## Set problem
Only the lines from the one with "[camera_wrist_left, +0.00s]" through the one with "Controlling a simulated", inclusive, should be echoed exactly; pictures are left out.

## Data extract
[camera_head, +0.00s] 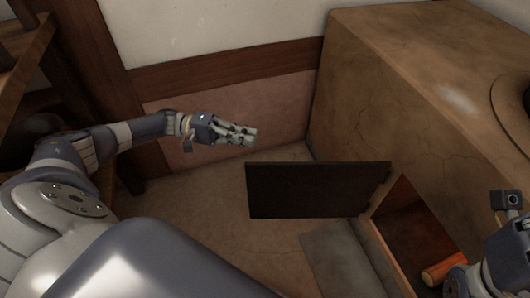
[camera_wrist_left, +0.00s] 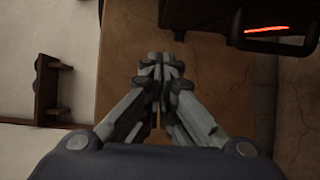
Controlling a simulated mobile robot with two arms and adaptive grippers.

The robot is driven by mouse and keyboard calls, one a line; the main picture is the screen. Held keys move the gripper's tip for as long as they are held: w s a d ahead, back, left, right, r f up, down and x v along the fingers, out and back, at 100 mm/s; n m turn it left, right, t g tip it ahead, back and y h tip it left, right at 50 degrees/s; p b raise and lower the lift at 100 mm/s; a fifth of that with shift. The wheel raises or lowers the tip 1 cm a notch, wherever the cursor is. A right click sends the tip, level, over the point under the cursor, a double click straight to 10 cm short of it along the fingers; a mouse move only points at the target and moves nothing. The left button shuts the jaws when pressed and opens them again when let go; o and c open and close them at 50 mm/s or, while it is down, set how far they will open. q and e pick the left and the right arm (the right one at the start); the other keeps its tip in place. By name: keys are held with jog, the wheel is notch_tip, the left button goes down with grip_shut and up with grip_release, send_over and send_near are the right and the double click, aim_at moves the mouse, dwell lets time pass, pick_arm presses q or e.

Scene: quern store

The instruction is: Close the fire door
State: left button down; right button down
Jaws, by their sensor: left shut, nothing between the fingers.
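The fire door (camera_head: 318,190) is a dark flat panel. It stands swung open, out from the opening (camera_head: 408,218) in the side of the brown stove block, with its right end by the opening. My left gripper (camera_head: 250,135) is shut and empty, apart from the door, above and to the left of it in the picture. Its closed fingers also show in the left wrist view (camera_wrist_left: 160,72). My right gripper (camera_head: 510,245) is only partly in view at the right edge; its fingers cannot be made out clearly.
The cracked brown stove block (camera_head: 400,85) fills the right side. An orange-brown cylinder (camera_head: 443,268) lies at the opening, close to my right arm. A grey slab (camera_head: 340,258) is on the floor below the door. Wooden shelving (camera_head: 22,50) stands at left. Floor left of the door is clear.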

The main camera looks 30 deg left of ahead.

## Exercise answer
[camera_wrist_left, +0.00s] 
Controlling a simulated mobile robot with two arms and adaptive grippers.

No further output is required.